— Start RECORDS FOR THE TASK —

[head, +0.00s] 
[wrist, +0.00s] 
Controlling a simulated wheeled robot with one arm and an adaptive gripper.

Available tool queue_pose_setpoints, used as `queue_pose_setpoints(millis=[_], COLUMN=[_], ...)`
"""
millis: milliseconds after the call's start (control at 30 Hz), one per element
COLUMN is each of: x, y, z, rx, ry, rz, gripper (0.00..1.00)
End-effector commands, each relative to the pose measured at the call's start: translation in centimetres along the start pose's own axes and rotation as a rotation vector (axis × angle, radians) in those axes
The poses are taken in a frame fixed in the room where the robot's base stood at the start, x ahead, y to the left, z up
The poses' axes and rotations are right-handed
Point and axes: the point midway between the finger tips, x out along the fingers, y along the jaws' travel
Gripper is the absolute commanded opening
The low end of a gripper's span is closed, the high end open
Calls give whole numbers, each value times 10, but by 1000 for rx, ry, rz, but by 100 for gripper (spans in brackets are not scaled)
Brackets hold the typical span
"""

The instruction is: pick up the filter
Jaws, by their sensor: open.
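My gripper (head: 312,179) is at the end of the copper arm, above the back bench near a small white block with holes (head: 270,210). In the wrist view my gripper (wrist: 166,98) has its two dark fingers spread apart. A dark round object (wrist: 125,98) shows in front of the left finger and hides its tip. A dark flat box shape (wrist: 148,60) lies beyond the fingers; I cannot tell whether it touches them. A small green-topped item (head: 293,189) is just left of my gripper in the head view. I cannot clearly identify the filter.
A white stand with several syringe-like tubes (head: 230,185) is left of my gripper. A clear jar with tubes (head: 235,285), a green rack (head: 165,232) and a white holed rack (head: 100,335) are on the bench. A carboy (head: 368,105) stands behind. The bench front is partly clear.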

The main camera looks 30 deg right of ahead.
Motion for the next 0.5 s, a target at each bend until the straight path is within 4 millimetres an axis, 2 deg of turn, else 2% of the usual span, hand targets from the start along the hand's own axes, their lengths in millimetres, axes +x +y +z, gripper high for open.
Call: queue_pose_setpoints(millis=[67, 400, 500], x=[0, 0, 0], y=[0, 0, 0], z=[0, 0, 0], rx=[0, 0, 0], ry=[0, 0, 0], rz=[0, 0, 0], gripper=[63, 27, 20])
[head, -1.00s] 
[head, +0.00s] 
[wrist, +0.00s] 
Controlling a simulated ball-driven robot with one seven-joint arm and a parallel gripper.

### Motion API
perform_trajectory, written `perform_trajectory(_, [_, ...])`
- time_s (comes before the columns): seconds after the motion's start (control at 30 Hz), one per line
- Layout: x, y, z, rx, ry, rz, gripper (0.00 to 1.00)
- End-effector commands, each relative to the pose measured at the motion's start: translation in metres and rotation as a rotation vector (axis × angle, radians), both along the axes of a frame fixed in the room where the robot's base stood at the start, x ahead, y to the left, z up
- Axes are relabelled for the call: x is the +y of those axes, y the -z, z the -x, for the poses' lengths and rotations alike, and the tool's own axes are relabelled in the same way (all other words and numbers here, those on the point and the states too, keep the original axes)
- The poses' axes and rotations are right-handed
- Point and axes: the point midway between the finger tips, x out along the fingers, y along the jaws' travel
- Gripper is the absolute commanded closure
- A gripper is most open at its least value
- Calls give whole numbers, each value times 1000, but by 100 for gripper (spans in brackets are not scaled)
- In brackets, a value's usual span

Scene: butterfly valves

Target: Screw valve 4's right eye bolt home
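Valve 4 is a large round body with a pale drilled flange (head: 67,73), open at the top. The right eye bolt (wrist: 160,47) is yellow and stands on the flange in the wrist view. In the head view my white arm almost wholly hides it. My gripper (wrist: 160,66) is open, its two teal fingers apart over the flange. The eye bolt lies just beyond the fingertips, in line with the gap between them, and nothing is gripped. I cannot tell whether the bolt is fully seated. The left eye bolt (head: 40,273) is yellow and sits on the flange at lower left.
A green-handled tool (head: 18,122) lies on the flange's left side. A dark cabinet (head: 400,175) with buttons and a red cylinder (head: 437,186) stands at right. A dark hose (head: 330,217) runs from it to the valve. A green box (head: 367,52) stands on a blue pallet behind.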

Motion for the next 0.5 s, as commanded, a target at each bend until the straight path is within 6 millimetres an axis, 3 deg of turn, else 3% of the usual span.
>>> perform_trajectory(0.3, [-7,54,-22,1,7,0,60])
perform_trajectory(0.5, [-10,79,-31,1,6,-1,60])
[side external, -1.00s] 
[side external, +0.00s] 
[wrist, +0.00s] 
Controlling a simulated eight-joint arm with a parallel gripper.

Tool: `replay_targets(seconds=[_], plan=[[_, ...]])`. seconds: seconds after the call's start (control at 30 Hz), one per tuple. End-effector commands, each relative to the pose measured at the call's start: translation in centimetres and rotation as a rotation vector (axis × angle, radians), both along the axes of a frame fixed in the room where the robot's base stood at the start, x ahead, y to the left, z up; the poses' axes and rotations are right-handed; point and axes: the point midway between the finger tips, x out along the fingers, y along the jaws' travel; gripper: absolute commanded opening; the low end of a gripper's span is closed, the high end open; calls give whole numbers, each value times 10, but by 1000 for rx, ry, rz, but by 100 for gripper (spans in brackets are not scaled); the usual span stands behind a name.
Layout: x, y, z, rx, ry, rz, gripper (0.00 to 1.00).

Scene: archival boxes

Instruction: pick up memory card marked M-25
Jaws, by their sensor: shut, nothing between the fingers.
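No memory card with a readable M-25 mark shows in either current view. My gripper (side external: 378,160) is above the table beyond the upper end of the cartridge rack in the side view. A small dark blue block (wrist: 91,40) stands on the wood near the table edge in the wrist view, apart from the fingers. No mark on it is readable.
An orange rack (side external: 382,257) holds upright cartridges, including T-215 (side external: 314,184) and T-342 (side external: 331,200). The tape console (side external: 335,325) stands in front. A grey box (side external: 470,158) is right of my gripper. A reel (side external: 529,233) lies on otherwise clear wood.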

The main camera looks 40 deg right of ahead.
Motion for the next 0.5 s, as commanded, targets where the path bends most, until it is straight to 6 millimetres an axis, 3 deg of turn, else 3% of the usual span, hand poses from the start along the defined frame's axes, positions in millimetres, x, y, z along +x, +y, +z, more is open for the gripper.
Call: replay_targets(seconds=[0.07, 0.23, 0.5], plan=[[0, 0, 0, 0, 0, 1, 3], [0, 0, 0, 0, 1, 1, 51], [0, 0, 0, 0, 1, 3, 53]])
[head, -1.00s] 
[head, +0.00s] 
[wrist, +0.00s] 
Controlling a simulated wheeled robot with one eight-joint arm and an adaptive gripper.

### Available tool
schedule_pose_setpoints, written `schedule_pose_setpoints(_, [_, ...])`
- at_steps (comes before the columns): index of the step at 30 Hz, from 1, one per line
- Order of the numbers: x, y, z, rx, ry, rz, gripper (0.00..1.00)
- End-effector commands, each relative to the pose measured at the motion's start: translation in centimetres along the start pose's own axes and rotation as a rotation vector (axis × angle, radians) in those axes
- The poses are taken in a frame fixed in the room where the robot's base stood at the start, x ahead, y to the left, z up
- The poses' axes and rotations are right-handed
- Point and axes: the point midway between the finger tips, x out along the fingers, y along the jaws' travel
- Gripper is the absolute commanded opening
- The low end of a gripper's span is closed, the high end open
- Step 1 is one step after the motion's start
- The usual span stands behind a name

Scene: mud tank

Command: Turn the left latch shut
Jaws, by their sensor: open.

— End RECORDS FOR THE TASK —

### TASK DIRECTIONS
Among the lines of the material, find those that hold the word "eight" and copy them.

### REPLY
Controlling a simulated eight-joint arm with a parallel gripper.
Controlling a simulated wheeled robot with one eight-joint arm and an adaptive gripper.

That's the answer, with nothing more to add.